The School District of Beloit is the latest public body to wade into the treacherous waters surrounding how and when it may be appropriate to limit citizen discourse.

Let’s say this up-front: As an organization with a long and proud record of standing up for free speech rights, it is acknowledged there are limits. Most famously, Justice Oliver Wendell Holmes, in 1919’s Schenk v. United States case, wrote that “free speech would not protect a man falsely shouting fire in a theatre and causing a panic.”

Likewise, as America has become more sharply divided, news reports abundantly have chronicled the disintegration of public meetings across the country as angry citizens have interrupted, shouted down and sometimes physically threatened officials. Recently, in this space, we reported on an incident in Burlington, Wisconsin in which a school board meeting was disrupted and police had to quell a hostile crowd.

Fortunately, Beloit and Rock County councils and boards have avoided matters getting that far out of hand. Considering, however, the cultural tensions that prevail in 2021 America it’s understandable that public bodies want to have appropriate policies in place.

In our view, there are two primary principles that should guide every school board, city or town council, county board and others if members choose to consider public participation policies.

First: Citizens own the government, not the other way around, and public officials always should err on the side of allowing people to express their views on matters of interest.

Second: There are limits. Hostile, threatening behavior or language should not be tolerated. Profanity need not be allowed, nor degrading personal attacks.
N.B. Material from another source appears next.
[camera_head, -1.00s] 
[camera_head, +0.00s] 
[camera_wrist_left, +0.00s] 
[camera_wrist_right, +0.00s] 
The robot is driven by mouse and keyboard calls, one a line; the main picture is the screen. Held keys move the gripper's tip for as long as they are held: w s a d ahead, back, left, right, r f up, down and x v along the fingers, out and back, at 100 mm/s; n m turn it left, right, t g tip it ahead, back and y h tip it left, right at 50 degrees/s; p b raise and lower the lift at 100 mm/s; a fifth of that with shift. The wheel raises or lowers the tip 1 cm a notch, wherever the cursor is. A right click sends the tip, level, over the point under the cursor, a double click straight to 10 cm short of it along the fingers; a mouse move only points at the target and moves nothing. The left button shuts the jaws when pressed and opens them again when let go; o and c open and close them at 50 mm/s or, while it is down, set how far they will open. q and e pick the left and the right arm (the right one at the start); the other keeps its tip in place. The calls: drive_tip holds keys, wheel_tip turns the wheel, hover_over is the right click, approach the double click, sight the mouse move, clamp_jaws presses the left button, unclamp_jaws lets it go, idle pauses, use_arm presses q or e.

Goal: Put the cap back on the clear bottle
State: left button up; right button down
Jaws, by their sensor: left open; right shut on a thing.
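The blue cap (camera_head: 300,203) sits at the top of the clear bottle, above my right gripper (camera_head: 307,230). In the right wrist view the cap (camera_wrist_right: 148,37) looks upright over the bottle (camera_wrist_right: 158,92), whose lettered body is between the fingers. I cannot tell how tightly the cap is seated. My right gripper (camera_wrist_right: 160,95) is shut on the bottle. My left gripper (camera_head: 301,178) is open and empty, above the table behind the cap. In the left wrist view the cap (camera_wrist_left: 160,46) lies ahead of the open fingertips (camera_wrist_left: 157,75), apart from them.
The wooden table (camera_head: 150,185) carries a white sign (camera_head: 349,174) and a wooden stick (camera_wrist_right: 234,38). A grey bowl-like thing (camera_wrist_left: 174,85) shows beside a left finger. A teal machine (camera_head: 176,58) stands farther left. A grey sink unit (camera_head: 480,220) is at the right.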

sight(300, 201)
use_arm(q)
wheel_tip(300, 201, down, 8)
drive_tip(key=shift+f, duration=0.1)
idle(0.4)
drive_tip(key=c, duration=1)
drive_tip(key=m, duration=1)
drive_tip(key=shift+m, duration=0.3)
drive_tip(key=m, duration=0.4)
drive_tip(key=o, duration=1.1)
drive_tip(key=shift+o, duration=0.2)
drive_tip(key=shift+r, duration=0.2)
What constitutes threatening behavior, or degrading personal attacks? Let’s reference another U.S. Supreme Court justice, Potter Stewart, who said, regarding how to identify whether something is pornographic, “I know it when I see it.” So it is with the subjective part of identifying threats or personal attacks that fall outside the bounds of propriety.

The test, of course, is whether members of a given public body truly enforce reasonable limits or instead use policy to push away criticism or silence people from whom they don’t want to hear. Hiding behind policy to sanitize unwanted discourse is wrong, every time.

Citizens have responsibilities, too. And for the most part the problem isn’t too much citizen participation, but too little. Citizen indifference inevitably breeds bad government. So if you have chosen to tune out what government does in your name, look in the mirror before complaining.

For those who do approach a board or council to sound off -- which is a good and desirable thing -- remember to keep it brief, to the point, civil and reasonable in tone. Doing so makes it impossible for public officials to stifle your free speech without exposing themselves as biased, capricious and unwilling to listen.